Tuesday, September 8, 2009

The Living Planet City

“Welcome to the Living Planet. It’s clean, it’s efficient — and it’s doable. Today.” This blurb appears on the front page of WWF Canada’s new website, the Living Planet City, which launched on Tuesday. The Living Planet City’s bright animation of thriving urbanism (pictured right, in a screen shot) illustrates 20 big ideas to make any city more sustainable.

In the “west end,” a combined heat and power plant uses “waste” heat energy to provide chilled water for a nearby supermarket. In the “east end,” a municipal waste station feeds into a biofuel plant, complete with solar, green roofs on top. At the waterfront, wave, tidal and wind energy power the city while a rapid transit station ferries people back and forth: all this with plenty of park space.

Clicking around brings up summaries of the technology and provides links to learn more. Once properly informed and inspired, visitors are encouraged to get the ideas out there by sending a link to elected officials, friends, and business owners. You can even send a suggested message to your slated Copenhagen representative.

Good start! But is it good enough?

Maybe, maybe not. Take away the windmills, dull the colors, and it looks just like my pollution-steeped hometown. On one hand, it’s important that WWF wants to promote the Living Planet City as “doable,” suggesting that every city, without changing drastically in function or appearance, can be sustainable and clean. Normal city-dwellers can get behind it, and that is the point.

On the other hand, the Living Planet City could be bigger, bolder, and more beautiful. For instance, although promoting EVs, the cityscape is still a maze of roads. Where are the bike lanes? Where are the inner-city walking-only zones? With 350 ppm as our goal, we have to completely re-imagine our way of life, not simply find alternative ways to power our current one.

As one of the first people on the comment board pointed out, there's no single right answer out there. Toronto is a whole lot different than Copenhagen, the commenter says, and so its future of sustainability will look a whole lot different, and maybe include more cars. How do you adapt and perfect a Living Planet City when there are so many varying starting points, and thus, varying challenges? One solution would be to make the city as interactive as its sister site, “the Living Planet Community.”

In the Living Planet Community, you can commit to any number of thousands of climate-friendly actions or add your own, and the site will calculate the GHG reduction you achieve. You can even create groups -- of friends, coworkers, or strangers -- and set a goal for GHG reduction while engaging in planet-friendly competition.
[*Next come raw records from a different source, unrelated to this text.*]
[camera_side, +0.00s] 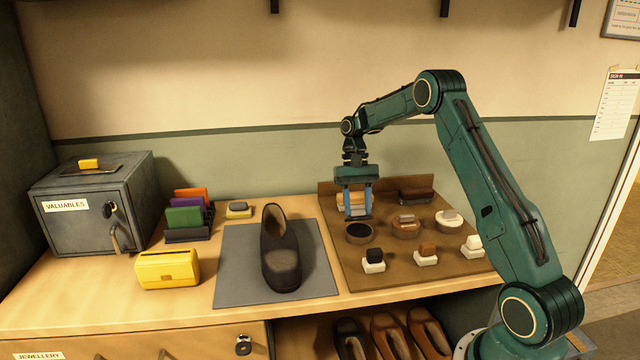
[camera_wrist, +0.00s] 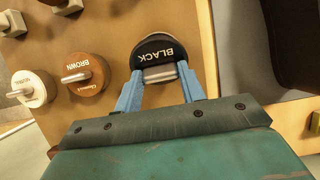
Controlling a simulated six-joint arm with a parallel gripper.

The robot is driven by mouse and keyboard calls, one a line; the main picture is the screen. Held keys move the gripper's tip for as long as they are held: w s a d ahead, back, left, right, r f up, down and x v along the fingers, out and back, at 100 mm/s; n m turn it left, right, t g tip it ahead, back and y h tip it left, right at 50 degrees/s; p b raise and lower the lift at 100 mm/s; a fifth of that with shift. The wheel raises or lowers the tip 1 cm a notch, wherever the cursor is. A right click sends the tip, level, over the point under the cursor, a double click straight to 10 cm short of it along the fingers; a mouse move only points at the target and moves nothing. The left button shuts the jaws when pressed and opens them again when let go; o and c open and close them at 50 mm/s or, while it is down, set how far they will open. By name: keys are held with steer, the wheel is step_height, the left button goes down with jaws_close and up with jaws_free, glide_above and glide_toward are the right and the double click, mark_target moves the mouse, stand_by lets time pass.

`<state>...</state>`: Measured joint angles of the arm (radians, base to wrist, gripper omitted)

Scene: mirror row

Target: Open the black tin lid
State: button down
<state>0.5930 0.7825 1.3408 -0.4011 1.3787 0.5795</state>
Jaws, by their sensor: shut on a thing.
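The black tin (camera_side: 360,233) stands on the brown display board, at its left front part. In the wrist view the lid (camera_wrist: 155,47) is dark, lettered BLACK, with a silvery handle (camera_wrist: 162,74) between the two blue fingers (camera_wrist: 162,98).
The brown tin (camera_side: 405,228) and a pale tin (camera_side: 449,221) stand to the right, both with lids on. Brushes (camera_side: 416,196) lie behind; several small blocks (camera_side: 374,261) sit in front. A dark shoe (camera_side: 281,250) on a grey mat (camera_side: 238,288) stands left.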

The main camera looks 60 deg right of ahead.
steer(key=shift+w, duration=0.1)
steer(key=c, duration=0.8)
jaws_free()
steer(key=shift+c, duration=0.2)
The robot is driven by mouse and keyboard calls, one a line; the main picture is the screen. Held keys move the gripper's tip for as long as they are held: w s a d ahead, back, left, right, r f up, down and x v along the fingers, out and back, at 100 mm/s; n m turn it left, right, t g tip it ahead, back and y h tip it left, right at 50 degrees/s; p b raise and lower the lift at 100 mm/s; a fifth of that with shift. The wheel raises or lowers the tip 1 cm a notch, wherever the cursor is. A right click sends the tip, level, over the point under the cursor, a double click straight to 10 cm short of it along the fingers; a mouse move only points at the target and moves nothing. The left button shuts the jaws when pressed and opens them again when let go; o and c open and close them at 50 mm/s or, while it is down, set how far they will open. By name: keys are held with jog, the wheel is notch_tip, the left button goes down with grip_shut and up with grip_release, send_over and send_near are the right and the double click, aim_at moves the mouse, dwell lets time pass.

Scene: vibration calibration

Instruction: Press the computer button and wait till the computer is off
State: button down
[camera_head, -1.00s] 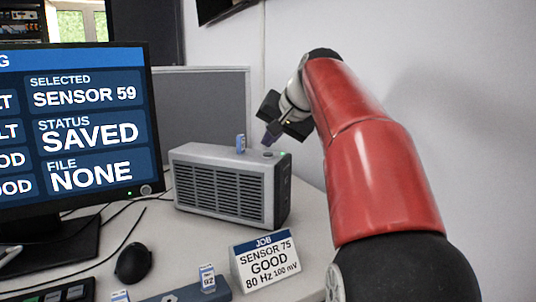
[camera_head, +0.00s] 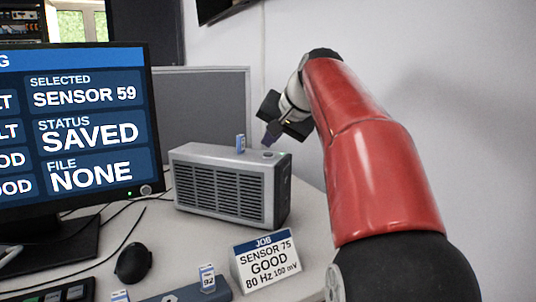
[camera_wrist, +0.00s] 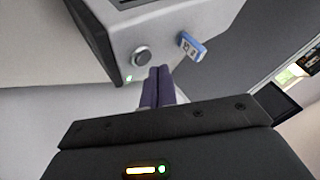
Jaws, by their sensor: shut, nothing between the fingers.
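The computer (camera_head: 229,182) is a grey box with a slotted front, standing on the desk beside the monitor. Its round silver button (camera_wrist: 142,56) is on its top face, with a lit green light (camera_wrist: 128,78) near it. The button also shows in the head view (camera_head: 268,154). A small blue and white sensor (camera_wrist: 192,46) stands on the same face near the button. My gripper (camera_wrist: 160,72) is shut and empty. Its fingertips are close to the button, beside it in the wrist view, and appear apart from it. The monitor (camera_head: 80,124) is lit and reads SENSOR 59, SAVED, NONE.
A job card (camera_head: 266,262) reading SENSOR 75 GOOD stands on the desk in front. A blue holder (camera_head: 222,288) with sensors, a black mouse (camera_head: 133,263) and a keyboard edge (camera_head: 62,293) are nearby. A grey partition (camera_head: 205,110) stands behind the computer.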

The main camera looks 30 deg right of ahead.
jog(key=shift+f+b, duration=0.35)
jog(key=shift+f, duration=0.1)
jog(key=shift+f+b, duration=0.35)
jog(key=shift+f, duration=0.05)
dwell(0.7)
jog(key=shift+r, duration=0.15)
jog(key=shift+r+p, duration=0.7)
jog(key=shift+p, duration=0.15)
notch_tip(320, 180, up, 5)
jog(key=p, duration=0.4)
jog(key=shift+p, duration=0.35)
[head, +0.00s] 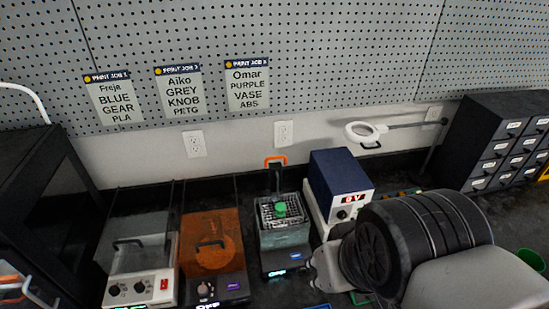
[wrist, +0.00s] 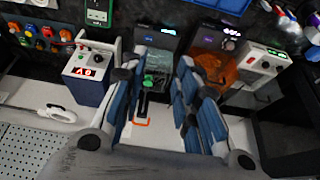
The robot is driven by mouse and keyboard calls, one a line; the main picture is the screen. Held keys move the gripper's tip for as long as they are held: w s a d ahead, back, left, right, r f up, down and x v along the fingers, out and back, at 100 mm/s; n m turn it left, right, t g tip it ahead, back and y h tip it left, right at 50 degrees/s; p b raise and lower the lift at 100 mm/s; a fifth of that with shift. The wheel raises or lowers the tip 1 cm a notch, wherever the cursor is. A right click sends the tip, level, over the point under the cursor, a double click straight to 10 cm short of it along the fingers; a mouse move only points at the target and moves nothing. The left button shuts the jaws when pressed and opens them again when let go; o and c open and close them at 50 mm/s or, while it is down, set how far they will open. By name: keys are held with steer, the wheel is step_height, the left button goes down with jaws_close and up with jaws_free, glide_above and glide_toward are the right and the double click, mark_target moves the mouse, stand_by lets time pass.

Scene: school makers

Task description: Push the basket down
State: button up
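The basket (head: 268,213) is a wire mesh basket with a green item (head: 281,209) in it, at the top of a grey tank unit (head: 285,260). Its upright handle (head: 275,160) has an orange grip and stands at the back. In the wrist view the green item (wrist: 151,79) and the orange grip (wrist: 141,123) show between my fingers. My gripper (wrist: 155,72) is open, with one blue-padded finger on each side of the basket in the picture. I cannot tell its height above the basket. The fingers do not show clearly in the head view.
A blue power supply (head: 338,180) stands close to the right of the tank. An orange-lidded unit (head: 212,250) and a white unit with knobs (head: 140,265) stand to the left. A magnifier lamp (head: 366,131) and drawer cabinet (head: 500,140) are at the back right.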

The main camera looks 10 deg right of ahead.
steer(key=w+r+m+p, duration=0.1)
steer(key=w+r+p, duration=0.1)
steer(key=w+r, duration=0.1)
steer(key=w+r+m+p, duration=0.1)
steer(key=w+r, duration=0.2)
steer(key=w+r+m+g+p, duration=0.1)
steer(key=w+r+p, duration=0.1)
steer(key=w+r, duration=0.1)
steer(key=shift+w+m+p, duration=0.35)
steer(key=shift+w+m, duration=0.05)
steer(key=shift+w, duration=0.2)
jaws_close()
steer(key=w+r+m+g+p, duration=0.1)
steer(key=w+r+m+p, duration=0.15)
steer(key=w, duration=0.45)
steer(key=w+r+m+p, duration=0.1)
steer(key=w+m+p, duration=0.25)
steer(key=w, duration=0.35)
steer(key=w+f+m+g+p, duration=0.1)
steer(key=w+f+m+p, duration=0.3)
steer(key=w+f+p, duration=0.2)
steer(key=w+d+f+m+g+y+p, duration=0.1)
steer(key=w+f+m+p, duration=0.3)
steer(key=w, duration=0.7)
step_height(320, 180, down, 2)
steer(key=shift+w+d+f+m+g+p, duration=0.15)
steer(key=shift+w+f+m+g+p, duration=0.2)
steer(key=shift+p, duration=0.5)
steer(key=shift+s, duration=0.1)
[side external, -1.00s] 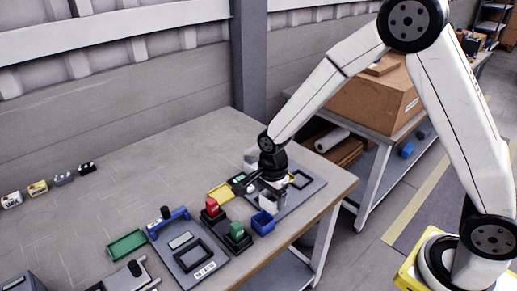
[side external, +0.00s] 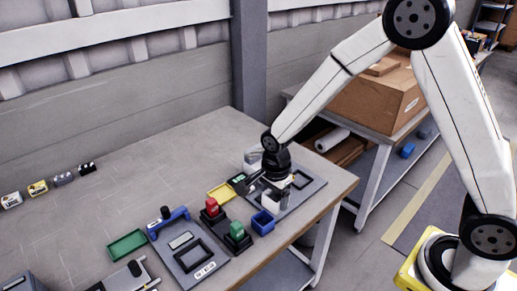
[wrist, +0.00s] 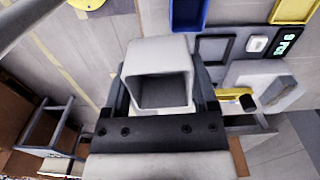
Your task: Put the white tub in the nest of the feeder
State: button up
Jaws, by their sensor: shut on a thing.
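My gripper (wrist: 160,98) is shut on the white tub (wrist: 160,55), which sits between its two fingers with its square open mouth facing the wrist camera. I cannot tell for sure whether this frame is the feeder's nest.
A blue bin (side external: 263,222) and red and green button boxes (side external: 212,211) (side external: 237,236) stand left of the plate. A yellow tray (side external: 221,192) lies behind them. Another framed grey plate (side external: 178,265) lies further left, by a green tray (side external: 126,245).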

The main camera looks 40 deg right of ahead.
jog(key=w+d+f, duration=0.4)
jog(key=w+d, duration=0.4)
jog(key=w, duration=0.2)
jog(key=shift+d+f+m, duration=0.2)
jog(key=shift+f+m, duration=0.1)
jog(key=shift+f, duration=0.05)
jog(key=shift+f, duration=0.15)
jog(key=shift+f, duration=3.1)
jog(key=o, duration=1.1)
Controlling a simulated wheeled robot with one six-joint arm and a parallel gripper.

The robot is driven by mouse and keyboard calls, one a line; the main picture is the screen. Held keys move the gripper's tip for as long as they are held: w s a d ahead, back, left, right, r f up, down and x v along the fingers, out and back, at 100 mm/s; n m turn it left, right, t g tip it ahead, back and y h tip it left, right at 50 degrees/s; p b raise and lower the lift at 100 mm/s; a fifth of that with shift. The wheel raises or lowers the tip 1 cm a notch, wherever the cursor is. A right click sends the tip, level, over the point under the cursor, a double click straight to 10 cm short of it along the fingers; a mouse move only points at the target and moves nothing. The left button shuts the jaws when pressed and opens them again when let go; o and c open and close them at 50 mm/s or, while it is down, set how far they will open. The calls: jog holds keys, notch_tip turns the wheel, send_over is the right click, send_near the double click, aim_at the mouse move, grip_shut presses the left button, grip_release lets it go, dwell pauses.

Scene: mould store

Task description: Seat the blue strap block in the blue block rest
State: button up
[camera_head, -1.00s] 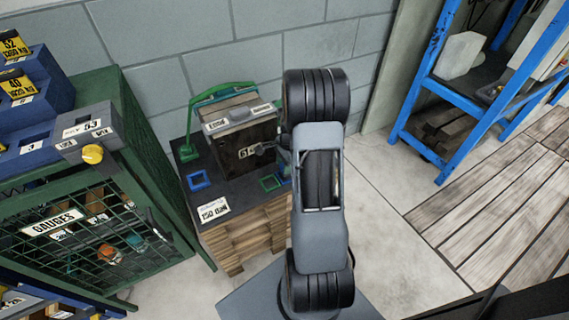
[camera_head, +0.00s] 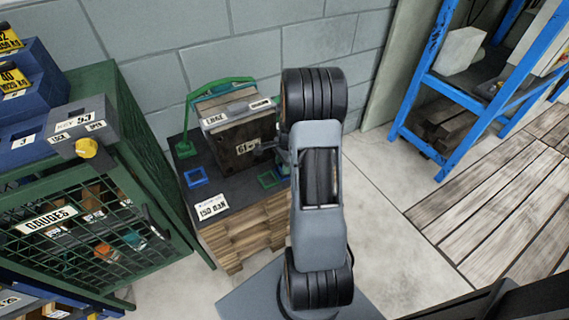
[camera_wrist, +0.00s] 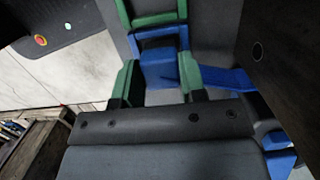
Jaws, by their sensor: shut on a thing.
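My gripper (camera_wrist: 158,86) is at the middle of the wrist view, its two green-tipped fingers shut on the blue strap block (camera_wrist: 157,66). A blue strip (camera_wrist: 228,79) runs right from beside the right finger; whether it joins the block is unclear. A blue edge (camera_wrist: 160,33) and a green frame (camera_wrist: 150,20) lie just beyond the block. In the head view, the blue block rest (camera_head: 196,177) is a small open square on the dark bench top. My arm hides the gripper and most of the block there.
A green square rest (camera_head: 269,180) lies right of the blue one. A dark mould block (camera_head: 240,140) stands behind them under a green bracket (camera_head: 188,120). A green mesh cabinet (camera_head: 80,222) stands left. A white label (camera_head: 212,207) lies near the bench's front edge.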

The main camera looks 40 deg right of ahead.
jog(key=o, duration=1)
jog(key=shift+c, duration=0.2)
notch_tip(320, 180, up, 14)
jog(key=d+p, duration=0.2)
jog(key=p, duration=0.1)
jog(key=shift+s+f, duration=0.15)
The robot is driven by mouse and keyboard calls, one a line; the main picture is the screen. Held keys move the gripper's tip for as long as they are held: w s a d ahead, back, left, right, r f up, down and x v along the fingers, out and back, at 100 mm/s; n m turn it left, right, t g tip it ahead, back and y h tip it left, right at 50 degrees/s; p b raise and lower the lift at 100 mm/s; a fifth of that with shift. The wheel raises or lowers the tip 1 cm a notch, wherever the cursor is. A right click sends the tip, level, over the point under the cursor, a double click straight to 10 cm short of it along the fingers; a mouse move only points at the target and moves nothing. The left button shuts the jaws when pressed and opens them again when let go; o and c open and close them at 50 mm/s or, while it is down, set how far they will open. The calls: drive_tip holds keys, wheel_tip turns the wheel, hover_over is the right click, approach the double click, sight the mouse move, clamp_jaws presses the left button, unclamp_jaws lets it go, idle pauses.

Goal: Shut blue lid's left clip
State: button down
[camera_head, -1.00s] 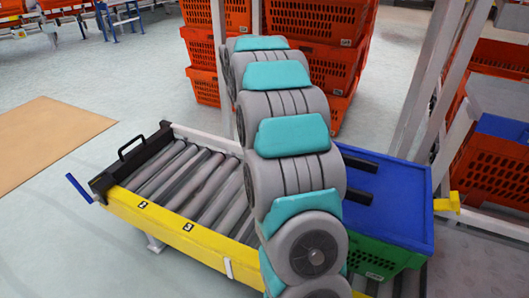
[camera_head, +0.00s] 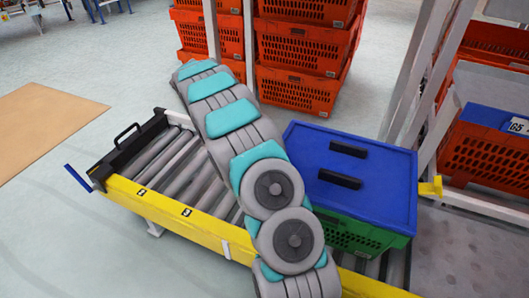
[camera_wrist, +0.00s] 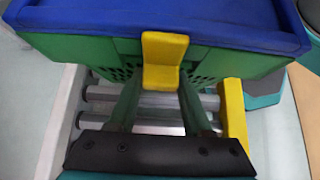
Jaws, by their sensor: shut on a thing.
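The blue lid (camera_head: 375,170) lies on the green crate (camera_head: 345,236), which stands on the roller conveyor. Two black handles sit on top of the lid. In the wrist view, a yellow clip (camera_wrist: 164,48) is on the near side of the green crate wall (camera_wrist: 85,50), just under the lid's edge (camera_wrist: 235,22). Its upper part leans against the wall and its lower part juts toward me. My gripper (camera_wrist: 161,84) has its two dark green fingers on either side of the clip's lower part, shut on it. In the head view my arm hides the gripper and this clip.
The roller conveyor (camera_head: 185,165) has a yellow front rail (camera_head: 165,206) and a black end stop with a handle. A yellow piece (camera_head: 430,188) juts out right of the crate. Orange totes (camera_head: 300,90) are stacked behind, and more stand at the right.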

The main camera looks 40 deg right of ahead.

Why not merge this community and the city? Why not provide a menu of tools, such as wind farms, solar panels, green roofs and bike-sharing programs with which you can remodel your own city? Why not allow users to add their own tools, such as third-place studios or greywater systems? Why not take it further, with a sustainable Sim City-esque program, where, after creating your city, you get realistic feedback on its CO2 output? A well-designed simulation could train leaders (and future leaders) to see the changes necessary to achieve emissions reduction goals in their unique cities.

The Living Planet City is a great idea that will no doubt serve to spread knowledge and inspiration, and for this reason, WorldChanging applauds WWF Canada: it’s only a matter of taking a great idea to its full potential.